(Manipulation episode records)

####

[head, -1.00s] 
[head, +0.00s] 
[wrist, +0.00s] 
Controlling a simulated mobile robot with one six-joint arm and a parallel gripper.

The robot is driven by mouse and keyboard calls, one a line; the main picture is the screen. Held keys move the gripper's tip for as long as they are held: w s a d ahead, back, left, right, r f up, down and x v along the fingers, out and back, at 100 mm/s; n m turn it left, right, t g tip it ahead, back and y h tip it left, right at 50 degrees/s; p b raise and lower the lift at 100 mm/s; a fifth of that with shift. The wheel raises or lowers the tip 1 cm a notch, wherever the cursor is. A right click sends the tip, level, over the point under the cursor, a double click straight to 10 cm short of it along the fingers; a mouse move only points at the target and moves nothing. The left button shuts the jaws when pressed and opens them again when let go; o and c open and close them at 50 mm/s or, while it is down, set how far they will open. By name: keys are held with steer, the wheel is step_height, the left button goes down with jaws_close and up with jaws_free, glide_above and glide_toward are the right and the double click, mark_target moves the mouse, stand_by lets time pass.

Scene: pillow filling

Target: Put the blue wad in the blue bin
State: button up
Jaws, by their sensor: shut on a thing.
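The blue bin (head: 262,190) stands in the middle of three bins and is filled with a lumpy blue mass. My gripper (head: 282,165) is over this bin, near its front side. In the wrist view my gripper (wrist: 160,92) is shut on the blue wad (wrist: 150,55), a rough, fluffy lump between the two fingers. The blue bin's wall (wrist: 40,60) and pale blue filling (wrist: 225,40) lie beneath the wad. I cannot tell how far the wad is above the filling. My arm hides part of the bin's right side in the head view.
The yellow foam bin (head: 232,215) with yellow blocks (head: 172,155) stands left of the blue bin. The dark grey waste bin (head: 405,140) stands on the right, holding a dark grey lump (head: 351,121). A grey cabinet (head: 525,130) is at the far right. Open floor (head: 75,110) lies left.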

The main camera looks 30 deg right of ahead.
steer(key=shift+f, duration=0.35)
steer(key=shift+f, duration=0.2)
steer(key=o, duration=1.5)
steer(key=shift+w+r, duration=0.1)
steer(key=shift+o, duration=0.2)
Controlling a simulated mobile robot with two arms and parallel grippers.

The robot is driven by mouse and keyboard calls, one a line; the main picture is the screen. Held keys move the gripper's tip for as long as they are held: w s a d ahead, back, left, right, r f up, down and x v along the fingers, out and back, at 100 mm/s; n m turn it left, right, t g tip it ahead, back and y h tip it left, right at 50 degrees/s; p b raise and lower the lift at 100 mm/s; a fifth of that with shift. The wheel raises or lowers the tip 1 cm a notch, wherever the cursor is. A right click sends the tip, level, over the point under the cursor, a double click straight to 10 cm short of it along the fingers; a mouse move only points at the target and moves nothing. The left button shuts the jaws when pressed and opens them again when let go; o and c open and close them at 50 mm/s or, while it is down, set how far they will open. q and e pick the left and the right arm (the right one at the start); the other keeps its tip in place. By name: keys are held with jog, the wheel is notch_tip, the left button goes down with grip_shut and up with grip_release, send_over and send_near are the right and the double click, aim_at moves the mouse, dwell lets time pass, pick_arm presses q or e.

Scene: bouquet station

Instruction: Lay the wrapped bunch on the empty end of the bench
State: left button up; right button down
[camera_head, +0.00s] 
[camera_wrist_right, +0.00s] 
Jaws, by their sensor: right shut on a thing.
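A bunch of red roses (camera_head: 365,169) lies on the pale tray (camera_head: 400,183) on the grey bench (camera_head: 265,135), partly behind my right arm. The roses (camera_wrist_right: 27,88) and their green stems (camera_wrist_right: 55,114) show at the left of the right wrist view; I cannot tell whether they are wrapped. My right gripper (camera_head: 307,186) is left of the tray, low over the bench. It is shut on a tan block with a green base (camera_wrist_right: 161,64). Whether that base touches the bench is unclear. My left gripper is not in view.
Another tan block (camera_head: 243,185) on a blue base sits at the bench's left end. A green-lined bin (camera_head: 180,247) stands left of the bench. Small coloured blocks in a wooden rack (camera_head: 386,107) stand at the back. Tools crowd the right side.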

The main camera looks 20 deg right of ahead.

####

WHAT IS REQUIRED
Identify each line containing the string "State" and copy it out.

SOLUTION BELOW
State: button up
State: left button up; right button down

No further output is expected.